Feb 16, 2020, 13 tweets

After many years, I recently ditched @googlechrome and switched back to @firefox, and it's wonderful. So wonderful in fact, that I feel compelled to tweet about it.

Here are some of the things that I love about it…

Firstly, you can send a tab to your phone (or vice versa), which is really handy.

I'm sure Chrome used to have this, and then they scrapped it 🤷‍♂️

Secondly, the "awesome bar". Remember the awesome bar? It's like Chrome's address bar but provides waaay better suggestions from your history.

That article you read last week… about carrots, but you can't recall the title or the site it was on 🤔.The awesome bar will find it.

Oh and you can choose to store your browsing history for more than 3 months, which Chrome won't let you do.

This makes the awesome bar more awesome. And the more awesome it is the less you feel the need to keep lots of tabs open or even bookmark things. Just awesome bar it later

"Multi-account containers" - allows you to separate the cookies of different tabs, so you can have multiple logins for the same site or simply keep parts of your online life separate.

Similar to Chrome's Profiles. But…

…Firefox lets you assign a website to automatically always open in a certain container.

Game changer.

Facebook Container (slightly different concept). Prevents Facebook from tracking you across the web. Otherwise Facebook does this, even if you don't have a Facebook account or aren't logged into it.

A bunch of other great privacy tools, such as tracking protection, built in as standard.

Then we come to the more subtle features, which are what REALLY make me love it…

If you use the tab key to move through the fields in a form, when you tab back to a textarea that you've previously typed into, it puts your cursor back in the same place within the text 😍.

It has an option to switch to new tabs when you open them.
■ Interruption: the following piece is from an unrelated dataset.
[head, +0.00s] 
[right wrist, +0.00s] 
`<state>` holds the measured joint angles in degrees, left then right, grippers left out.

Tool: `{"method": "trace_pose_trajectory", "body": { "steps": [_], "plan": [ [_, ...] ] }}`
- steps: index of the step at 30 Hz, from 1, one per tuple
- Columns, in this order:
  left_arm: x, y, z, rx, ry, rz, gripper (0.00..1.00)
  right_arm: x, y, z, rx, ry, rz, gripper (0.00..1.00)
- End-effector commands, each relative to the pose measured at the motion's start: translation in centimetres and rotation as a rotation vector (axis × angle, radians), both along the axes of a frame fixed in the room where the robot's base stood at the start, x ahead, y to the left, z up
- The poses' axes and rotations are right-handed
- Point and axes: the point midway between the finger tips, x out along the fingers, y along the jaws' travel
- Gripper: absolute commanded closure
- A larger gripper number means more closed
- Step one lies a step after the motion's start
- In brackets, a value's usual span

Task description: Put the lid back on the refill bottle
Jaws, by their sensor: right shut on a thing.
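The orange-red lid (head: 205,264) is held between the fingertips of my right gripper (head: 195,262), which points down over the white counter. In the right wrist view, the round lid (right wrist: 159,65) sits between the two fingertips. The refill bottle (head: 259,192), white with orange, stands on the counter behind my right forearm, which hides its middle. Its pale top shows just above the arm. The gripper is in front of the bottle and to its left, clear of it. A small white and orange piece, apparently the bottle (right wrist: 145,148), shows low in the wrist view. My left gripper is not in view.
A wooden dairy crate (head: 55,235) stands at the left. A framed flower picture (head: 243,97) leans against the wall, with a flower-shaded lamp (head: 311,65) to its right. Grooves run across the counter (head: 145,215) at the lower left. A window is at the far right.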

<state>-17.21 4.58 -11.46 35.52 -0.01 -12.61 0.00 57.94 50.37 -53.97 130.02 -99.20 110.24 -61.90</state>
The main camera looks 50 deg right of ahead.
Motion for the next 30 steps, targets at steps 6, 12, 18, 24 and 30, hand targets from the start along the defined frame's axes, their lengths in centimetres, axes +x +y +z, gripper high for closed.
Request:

No more using your mouse to select that new tab 300 times a day. Whether you've got this option enabled or not, holding the shift key reverses it.

Chrome doesn't provide this, not even via an extension (that I can find).

Switching between tabs with ctrl+tab cycles through them in the *most recently used* order, like it damn well should do.

Again, even extensions can't provide this behaviour in Chrome.

Firefox seems to automatically suspend tabs for you to save memory. And the overall speed and performance is great.

I'm so glad I switched back to #Firefox.